The peace sign was originally designed to be a symbol for the letters ‘N’ and ‘D’, standing for Nuclear Disarment, shortly after it was used as the symbol for the Campaign of Nuclear Disarment (CND).
Post Cold War, there were 70,000 nuclear weapons, and today their only remains 20,000. The founder of Lonely Planet, Tony Wheeler, claims this is still too many, but it is an improvement.
So, bebo.com set out to find the symbol for peace. There was a contest, in which hundreds of applicants entered their idea of what the new peace symbol should look like.
Congratulations to Dave Duffy, a 26 year old from Ireland, UK who claims peace to him is “compassion and tolerance of different people, and consideration for the future, not just for our selfish present”.
As a winner, Duffy gets a free trip to Washington, DC to sit in on the Global Symposium of Peaceful Nations.

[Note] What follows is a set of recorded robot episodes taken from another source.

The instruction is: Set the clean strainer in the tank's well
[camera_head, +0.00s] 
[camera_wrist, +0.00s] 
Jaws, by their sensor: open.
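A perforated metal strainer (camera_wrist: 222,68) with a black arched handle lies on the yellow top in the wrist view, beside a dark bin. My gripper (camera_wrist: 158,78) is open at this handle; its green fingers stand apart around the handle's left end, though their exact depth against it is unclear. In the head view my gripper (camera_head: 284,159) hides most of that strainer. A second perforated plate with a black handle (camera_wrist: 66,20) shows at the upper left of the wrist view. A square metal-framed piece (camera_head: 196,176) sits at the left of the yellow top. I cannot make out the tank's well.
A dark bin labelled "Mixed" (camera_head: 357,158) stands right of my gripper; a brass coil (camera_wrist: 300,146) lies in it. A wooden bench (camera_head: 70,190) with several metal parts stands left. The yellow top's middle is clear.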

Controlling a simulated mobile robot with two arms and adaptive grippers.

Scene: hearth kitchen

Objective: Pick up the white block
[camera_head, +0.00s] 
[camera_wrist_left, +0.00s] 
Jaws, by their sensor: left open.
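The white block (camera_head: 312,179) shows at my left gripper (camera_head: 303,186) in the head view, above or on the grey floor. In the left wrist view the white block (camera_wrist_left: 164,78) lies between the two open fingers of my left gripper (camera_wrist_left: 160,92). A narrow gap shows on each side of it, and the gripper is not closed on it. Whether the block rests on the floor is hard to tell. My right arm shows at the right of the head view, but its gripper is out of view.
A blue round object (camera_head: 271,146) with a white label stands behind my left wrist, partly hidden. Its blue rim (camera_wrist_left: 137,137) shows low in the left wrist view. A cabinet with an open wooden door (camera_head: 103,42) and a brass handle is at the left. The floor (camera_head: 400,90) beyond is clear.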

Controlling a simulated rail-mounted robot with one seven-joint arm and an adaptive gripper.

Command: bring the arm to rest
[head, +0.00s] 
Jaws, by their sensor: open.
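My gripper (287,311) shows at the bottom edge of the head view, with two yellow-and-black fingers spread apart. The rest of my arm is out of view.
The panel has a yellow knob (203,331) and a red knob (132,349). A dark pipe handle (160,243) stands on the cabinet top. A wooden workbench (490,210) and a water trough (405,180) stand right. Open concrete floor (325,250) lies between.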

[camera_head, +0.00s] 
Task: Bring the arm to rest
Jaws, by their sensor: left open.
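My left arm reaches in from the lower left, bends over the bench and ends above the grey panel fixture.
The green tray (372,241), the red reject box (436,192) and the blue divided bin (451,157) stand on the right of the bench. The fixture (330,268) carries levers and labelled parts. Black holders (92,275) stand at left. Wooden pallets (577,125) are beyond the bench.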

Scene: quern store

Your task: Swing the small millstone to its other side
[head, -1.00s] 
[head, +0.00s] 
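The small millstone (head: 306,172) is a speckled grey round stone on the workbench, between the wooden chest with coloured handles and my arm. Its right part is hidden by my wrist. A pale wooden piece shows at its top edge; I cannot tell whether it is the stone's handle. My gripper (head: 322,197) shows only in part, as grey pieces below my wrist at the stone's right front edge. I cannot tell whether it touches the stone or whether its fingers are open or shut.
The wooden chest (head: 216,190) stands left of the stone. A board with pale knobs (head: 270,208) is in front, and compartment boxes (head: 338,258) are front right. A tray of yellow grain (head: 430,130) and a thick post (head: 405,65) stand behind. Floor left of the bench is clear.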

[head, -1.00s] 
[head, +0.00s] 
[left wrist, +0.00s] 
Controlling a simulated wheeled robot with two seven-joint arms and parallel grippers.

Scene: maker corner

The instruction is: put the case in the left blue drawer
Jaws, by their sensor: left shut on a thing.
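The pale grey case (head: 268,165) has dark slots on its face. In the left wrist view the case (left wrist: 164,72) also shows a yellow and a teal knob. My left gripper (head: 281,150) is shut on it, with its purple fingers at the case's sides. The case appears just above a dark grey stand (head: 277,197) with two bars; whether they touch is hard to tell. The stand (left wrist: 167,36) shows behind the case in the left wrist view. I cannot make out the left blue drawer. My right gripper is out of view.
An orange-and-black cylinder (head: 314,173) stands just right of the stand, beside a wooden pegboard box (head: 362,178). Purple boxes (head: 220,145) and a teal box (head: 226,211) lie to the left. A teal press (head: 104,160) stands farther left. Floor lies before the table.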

In honour of Peace Week, Vision of Humanity released its ‘Global Peace Index’ ranking 144 countries in order of how peaceful they are. In first place, lies New Zealand taking over the spot of Iceland. Top five also include: Denmark, Norway, Iceland and Austria.
Canada is at a whooping number eight, while the United States of America is in eighty-third.
The bottom five include: Sudan, Israel, Somalia, Afghanistan, and in last is Iraq.